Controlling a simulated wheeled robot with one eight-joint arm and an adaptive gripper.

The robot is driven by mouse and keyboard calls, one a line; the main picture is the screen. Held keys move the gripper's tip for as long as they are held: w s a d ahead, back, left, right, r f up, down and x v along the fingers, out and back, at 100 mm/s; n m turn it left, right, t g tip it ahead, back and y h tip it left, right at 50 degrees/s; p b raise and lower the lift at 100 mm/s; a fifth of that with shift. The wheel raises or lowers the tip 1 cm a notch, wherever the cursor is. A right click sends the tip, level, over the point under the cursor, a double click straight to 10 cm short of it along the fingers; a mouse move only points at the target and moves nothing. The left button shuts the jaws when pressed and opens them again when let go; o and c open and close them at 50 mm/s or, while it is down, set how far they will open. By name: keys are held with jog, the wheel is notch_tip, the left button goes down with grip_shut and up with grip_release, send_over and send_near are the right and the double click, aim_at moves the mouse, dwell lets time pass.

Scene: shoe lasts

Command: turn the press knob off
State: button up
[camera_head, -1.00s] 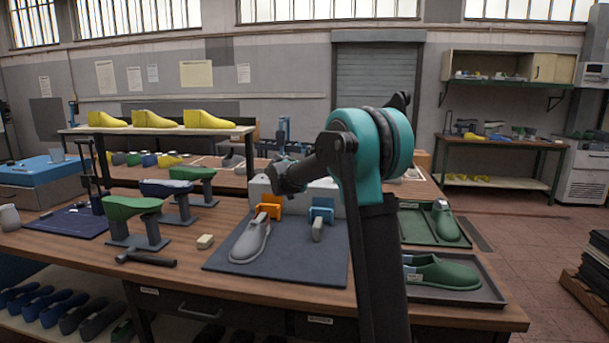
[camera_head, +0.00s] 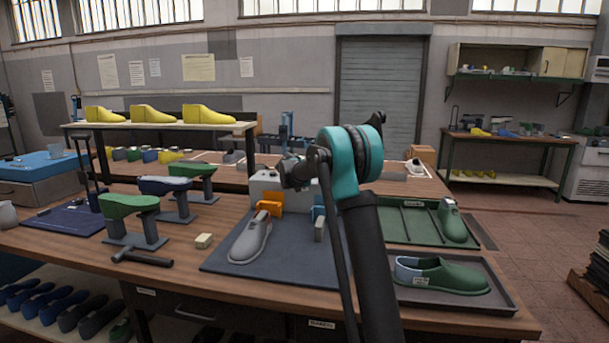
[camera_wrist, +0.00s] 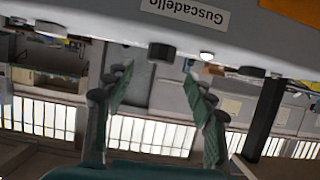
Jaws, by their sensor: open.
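The press (camera_head: 262,184) is a pale grey box at the back of a dark mat, with orange (camera_head: 269,204) and blue parts at its front. My gripper (camera_head: 294,172) is in front of it and hides part of its face. In the wrist view the press panel (camera_wrist: 115,17) is upside down along the top, with a "Guscadello" label. A dark knob (camera_wrist: 161,50), a bright white lamp (camera_wrist: 207,56) and another dark round part (camera_wrist: 252,71) sit along its edge. My gripper (camera_wrist: 159,75) is open and empty, its fingers either side of the first dark knob, apparently short of it.
Green lasts on stands (camera_head: 130,207) and a hammer (camera_head: 142,258) are at left. Yellow lasts (camera_head: 153,114) stand on a raised shelf behind.

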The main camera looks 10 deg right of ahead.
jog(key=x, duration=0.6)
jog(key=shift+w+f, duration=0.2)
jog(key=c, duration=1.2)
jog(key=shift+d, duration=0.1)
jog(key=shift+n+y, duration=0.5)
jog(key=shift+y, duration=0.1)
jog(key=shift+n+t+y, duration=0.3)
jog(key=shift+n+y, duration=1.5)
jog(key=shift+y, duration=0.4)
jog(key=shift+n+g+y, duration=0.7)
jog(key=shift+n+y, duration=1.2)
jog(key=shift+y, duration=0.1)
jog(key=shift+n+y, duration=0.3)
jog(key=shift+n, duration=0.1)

*Required task*. Quote word for word only the lines above from the one containing "State: button up" through the one containing "[camera_wrist, +0.00s]". Pictures stay out of your copy.

*Finished task*.
State: button up
[camera_head, -1.00s] 
[camera_head, +0.00s] 
[camera_wrist, +0.00s] 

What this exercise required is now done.